CVC’s Nine sells magazine unit to service debts
CVC Capital Partners-owned Nine Entertainment has sold its ACP Magazines division to German publisher Bauer for A$500 million ($510 million). The proceeds will go towards paying down some of the Australian media company’s debt, with a senior tranche of A$2.7 billion due to mature in February 2013.
ACP's portfolio includes The Australian Women's Weekly and Women's Day, the country's biggest-selling monthly and weekly titles, respectively, as well as TV Week, Rolling Stone and Harper's Bazaar. These titles will join Bauer's stable of 400 magazines and more than 100 digital publications released in 15 countries. It owns, among others, Closer, Grazia, Heat and FHM in the UK, and First for Women and Woman's World in the US.

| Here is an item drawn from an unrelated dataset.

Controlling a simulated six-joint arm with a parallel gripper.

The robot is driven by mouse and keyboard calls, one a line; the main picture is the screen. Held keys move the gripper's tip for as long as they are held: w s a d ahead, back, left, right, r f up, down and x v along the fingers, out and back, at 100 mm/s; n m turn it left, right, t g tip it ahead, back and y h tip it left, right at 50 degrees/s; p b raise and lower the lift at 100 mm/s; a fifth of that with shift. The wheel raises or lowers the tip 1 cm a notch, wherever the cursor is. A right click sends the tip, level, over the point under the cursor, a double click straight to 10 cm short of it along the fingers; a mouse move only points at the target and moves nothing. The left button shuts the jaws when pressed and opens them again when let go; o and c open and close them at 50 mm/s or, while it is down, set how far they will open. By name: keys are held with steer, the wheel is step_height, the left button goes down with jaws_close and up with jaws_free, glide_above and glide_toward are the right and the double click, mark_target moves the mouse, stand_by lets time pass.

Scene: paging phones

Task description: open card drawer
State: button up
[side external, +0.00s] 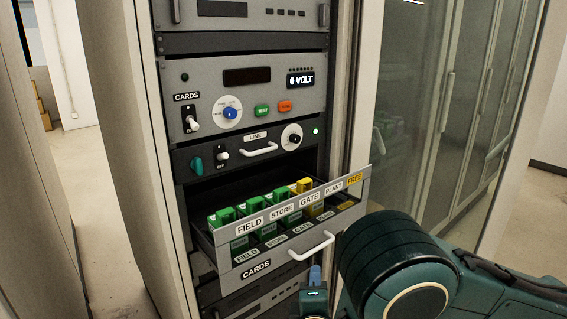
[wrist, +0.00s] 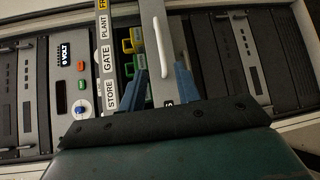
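The card drawer (side external: 262,266), a grey tray with a "CARDS" label, stands pulled out of the rack. Its white bar handle (side external: 312,246) is on the front panel; in the wrist view the handle (wrist: 160,35) lies just beyond my fingers. Green cards (side external: 240,212) and yellow cards (side external: 304,186) sit inside behind labels FIELD, STORE, GATE, PLANT and FREE. My gripper (wrist: 161,66) has its two blue fingers apart with nothing held. In the side view my gripper (side external: 315,277) is just below the handle, partly hidden by my arm; contact is unclear.
Above the drawer are a LINE panel (side external: 250,148) with a white handle and knobs, and a panel (side external: 240,100) with a blue dial, green and orange buttons and a "0 VOLT" display. Glass-door cabinets (side external: 425,110) stand right. The floor (side external: 92,170) left of the rack is clear.

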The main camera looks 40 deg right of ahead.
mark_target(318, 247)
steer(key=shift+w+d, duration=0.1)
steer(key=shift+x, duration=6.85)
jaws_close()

David Gyngell said the decision to offload the magazine unit was not taken lightly, adding that ACP would benefit from being part of a global publishing group, while Nine can now focus on its core television business and its expanding digital and events units.
The reality is that ACP has been on the block for months as its parent company seeks to sell non-core assets. The division's earnings have fallen by almost half since CVC acquired Nine.
In February it was reported that Nine was willing to listen to offers of as little as A$300 million - or 3x earnings - after receiving little interest from prospective buyers. The company previously sold most of ACP's Asian division to Singapore Press Holdings, with the assets supposedly valued at 10x projected earnings for 2011-2012.
One problem was that Seven West Media's Pacific Magazines was the only feasible domestic acquirer, and it was thought unlikely that regulators would sanction the transaction on competition grounds.
In the past year, Nine has offloaded a range of assets including a 49% stake in auto website Carsales.com, pre-school television show Hi-5 and two ACP magazine titles to a portfolio company of Wolseley Private Equity. Ticketing business Ticketek is also said to be up for auction.
CVC bought Nine for A$5.3 billion in cash through several transactions between 2006 and 2008, but has seen the value of the assets drop significantly since then. Total debts stand at A$3.8 billion and the tranche due next February is now predominantly held by hedge funds, notably Oaktree Capital and Apollo Global Management.
The creditors have rejected several debt restructuring proposals and are thought to be pushing for a debt-to-equity swap, which would effectively see them assume control of the firm. CVC has refused to entertain any such plan.
According to Reuters, CVC faces a possible A$1.8 billion loss on its investment in Nine, which would be the biggest loss for a private equity firm on a single deal in Asia Pacific.